Мы же занимаем одно из сотых мест в мире по степени несвободности нашей страны. То есть если сравнивать с нынешним положением в плане продвижения демократических свобод, то ничего не улучшилось, а только ухудшилось. Но на тот момент сравнивать было не с чем.

— В какой момент и почему ваши взгляды на ситуацию начали меняться? Что конкретно пошло не так? Считаете ли вы ошибкой «майдан» или то, что произошло позже?

— С точки зрения результатов я считаю «майдан» ошибкой. С точки зрения тех первых порывов простых людей, которых использовали, я не имею морального права осуждать их за эти порывы. Я имею право лишь признать ошибкой то, что мы поддались на лозунги националистов. Потому что люди оказались в роли сакральной жертвы.

На самом деле те силы, которые внедрились в «майдан», которые, с одной стороны, номинировали его, придумав программу для участников «майдана» как носителей стихийного протеста, которые могли ответить на вопрос, против чего они, но не могли сказать, за что они, потому что имели негативную программу действий и не имели позитивной. Когда к ним обращались с вопросом, за что они, у людей начиналось расхождение, разделение на группы, возникали конфликты. Думаю, что корень как раз в этом.

Проблема в том, что у тех людей, которые вышли на площадь, не было чёткого плана действий, из-за чего они дали повод себя использовать. Думаю, что использование было на двух этапах. С одной стороны, эти массовые организованные выходы студентов были инициированы, с другой стороны — на них наложились стихийные выходы народа. И такой симбиоз вполне нормален для механизма «цветных революций». И плюс наложились ещё люди, которых специально использовали (те же националисты — либералов, а либералы — националистов). Это всё было взаимно обусловлено, чтобы захватить власть. В результате мы пришли к порочному кругу. У нас были благие намерения, которые взяли в оборот не просто националисты, а синтез националистов и либералов. И сейчас мы имеем с этим дело.
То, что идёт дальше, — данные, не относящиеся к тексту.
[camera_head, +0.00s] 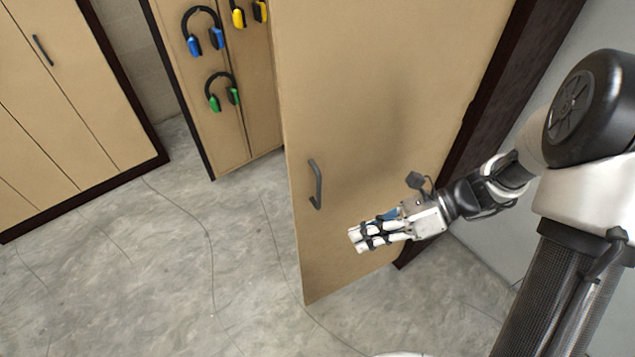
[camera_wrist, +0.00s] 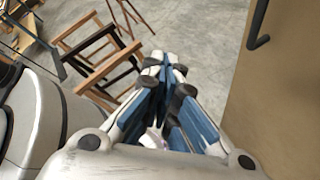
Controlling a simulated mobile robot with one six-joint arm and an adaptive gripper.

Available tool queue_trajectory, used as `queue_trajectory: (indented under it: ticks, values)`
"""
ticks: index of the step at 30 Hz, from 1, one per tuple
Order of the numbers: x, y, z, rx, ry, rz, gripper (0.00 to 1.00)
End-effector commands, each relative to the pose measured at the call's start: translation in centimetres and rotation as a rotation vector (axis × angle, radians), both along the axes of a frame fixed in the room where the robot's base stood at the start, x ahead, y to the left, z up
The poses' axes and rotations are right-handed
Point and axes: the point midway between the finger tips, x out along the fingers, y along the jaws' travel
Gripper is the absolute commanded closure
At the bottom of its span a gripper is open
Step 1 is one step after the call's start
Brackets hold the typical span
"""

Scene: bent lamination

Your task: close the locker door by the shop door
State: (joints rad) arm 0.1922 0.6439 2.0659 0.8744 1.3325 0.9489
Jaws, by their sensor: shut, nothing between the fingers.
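The locker door (camera_head: 370,120) is a tall tan panel in the middle of the head view, standing open at an angle to its dark frame (camera_head: 497,80). Its dark bar handle (camera_head: 316,184) is on the left part of the panel. My gripper (camera_head: 356,240) is shut and empty, in front of the door's lower part, right of and below the handle. I cannot tell whether it touches the panel. In the wrist view my gripper (camera_wrist: 165,62) shows shut fingers, with the door (camera_wrist: 285,95) and its handle (camera_wrist: 258,25) on the right.
A tan panel with blue, green and yellow ear defenders (camera_head: 222,92) stands behind the door. Another tan cabinet (camera_head: 70,90) stands at the left. The grey floor (camera_head: 150,260) is clear at left. Wooden stool frames (camera_wrist: 95,60) stand on the floor in the wrist view.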

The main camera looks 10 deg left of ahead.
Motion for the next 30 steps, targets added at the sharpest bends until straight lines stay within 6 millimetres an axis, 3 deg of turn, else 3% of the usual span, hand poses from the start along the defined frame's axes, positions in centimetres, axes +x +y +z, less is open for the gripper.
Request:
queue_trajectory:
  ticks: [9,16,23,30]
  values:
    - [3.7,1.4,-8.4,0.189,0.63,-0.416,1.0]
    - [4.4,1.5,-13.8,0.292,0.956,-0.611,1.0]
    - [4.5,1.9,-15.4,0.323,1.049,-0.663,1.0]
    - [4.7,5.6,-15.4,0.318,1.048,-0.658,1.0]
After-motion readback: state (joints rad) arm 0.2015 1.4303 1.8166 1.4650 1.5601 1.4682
Поэтому сейчас я считаю, что «майдан» — ошибка. Он загнал страну в пропасть.

— С какими последствиями вы столкнулись, когда начали пересматривать свою позицию по событиям 2014 года? Поступали ли вам угрозы?
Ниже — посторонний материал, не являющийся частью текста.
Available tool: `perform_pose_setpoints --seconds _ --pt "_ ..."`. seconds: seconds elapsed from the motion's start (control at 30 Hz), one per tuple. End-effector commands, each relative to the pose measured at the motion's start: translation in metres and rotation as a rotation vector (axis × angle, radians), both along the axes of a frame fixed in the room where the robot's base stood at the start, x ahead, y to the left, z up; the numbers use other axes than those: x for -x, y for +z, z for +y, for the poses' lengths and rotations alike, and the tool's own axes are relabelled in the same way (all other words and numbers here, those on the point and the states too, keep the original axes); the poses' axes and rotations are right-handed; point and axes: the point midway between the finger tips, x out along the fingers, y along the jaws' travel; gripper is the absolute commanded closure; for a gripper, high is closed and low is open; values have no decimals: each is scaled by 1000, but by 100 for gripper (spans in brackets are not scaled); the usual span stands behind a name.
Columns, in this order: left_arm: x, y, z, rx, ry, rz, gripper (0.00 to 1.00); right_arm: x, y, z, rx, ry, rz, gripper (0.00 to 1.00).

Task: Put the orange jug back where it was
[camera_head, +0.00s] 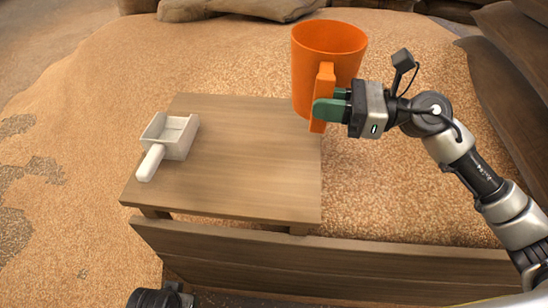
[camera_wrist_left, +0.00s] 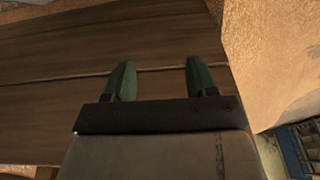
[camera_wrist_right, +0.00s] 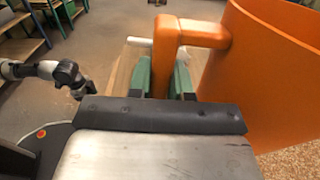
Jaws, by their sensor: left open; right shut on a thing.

— Угрозы поступают постоянно. Опасения за свою безопасность есть постоянно. Я оказалась в ситуации чужого среди своих и своего среди чужих. Не желая проявлять ни русофобию, ни украинофобию, я попала в ситуацию, когда свои меня считают предателем, а многие из русских противников «майдана» не верят, что можно в ущерб себе изменить взгляды просто для того, чтобы сохранить внутреннюю свободу, а не ради выгоды.

На Украине сейчас русским СМИ не верят, даже если там более-менее правильный контент, не перегруженный идеологической информацией. Люди просто отрицательно реагируют на словосочетание «русские СМИ». И отрицательно реагируют на медиаклише и формулировки русских СМИ. То есть если ты то же самое расскажешь украинцам, но на другом языке и смысл не изменится, то доверия к тебе будет больше. Именно поэтому, когда появились мои первые эссе по критике власти, я сама себе дала определение «волонтёр «Правого сектора»*, потому что на деле я им помогала в своё время, чтобы мои слова для граждан выглядели убедительно. Потому что одно дело, когда о войне пишет человек, который никогда не бывал на ней, — ему никто не поверит. И другое дело, когда своим вчерашним единомышленникам о ней говорит человек, который там был и описывает конкретные факты.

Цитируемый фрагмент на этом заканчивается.